— Exercise —
Take the data below and repeat it exactly.

+++ Information provided +++

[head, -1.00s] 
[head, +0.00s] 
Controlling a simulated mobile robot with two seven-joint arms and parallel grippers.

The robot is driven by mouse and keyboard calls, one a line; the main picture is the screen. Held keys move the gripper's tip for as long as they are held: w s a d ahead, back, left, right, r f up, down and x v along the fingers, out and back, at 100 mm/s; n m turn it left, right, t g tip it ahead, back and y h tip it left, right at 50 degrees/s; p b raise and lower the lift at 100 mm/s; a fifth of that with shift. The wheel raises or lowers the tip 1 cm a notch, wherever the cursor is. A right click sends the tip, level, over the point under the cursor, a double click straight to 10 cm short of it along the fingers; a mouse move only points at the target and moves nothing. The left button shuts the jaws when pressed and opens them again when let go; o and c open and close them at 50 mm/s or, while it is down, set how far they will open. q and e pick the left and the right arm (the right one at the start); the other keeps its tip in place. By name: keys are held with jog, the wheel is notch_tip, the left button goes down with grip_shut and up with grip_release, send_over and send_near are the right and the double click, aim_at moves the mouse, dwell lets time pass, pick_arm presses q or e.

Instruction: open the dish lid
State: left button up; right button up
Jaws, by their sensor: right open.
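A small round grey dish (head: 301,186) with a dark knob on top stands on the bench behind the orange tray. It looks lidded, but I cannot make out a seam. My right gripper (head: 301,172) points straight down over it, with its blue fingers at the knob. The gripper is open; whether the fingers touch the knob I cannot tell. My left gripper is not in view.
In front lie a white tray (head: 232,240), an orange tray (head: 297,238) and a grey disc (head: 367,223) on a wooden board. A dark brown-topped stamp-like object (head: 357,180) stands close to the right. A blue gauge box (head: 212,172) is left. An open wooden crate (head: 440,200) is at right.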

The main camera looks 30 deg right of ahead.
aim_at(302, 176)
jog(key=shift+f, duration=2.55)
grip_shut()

+++

— Written reply —
[head, -1.00s] 
[head, +0.00s] 
Controlling a simulated mobile robot with two seven-joint arms and parallel grippers.

The robot is driven by mouse and keyboard calls, one a line; the main picture is the screen. Held keys move the gripper's tip for as long as they are held: w s a d ahead, back, left, right, r f up, down and x v along the fingers, out and back, at 100 mm/s; n m turn it left, right, t g tip it ahead, back and y h tip it left, right at 50 degrees/s; p b raise and lower the lift at 100 mm/s; a fifth of that with shift. The wheel raises or lowers the tip 1 cm a notch, wherever the cursor is. A right click sends the tip, level, over the point under the cursor, a double click straight to 10 cm short of it along the fingers; a mouse move only points at the target and moves nothing. The left button shuts the jaws when pressed and opens them again when let go; o and c open and close them at 50 mm/s or, while it is down, set how far they will open. q and e pick the left and the right arm (the right one at the start); the other keeps its tip in place. By name: keys are held with jog, the wheel is notch_tip, the left button goes down with grip_shut and up with grip_release, send_over and send_near are the right and the double click, aim_at moves the mouse, dwell lets time pass, pick_arm presses q or e.

Instruction: open the dish lid
State: left button up; right button up
Jaws, by their sensor: right open.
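A small round grey dish (head: 301,186) with a dark knob on top stands on the bench behind the orange tray. It looks lidded, but I cannot make out a seam. My right gripper (head: 301,172) points straight down over it, with its blue fingers at the knob. The gripper is open; whether the fingers touch the knob I cannot tell. My left gripper is not in view.
In front lie a white tray (head: 232,240), an orange tray (head: 297,238) and a grey disc (head: 367,223) on a wooden board. A dark brown-topped stamp-like object (head: 357,180) stands close to the right. A blue gauge box (head: 212,172) is left. An open wooden crate (head: 440,200) is at right.

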The main camera looks 30 deg right of ahead.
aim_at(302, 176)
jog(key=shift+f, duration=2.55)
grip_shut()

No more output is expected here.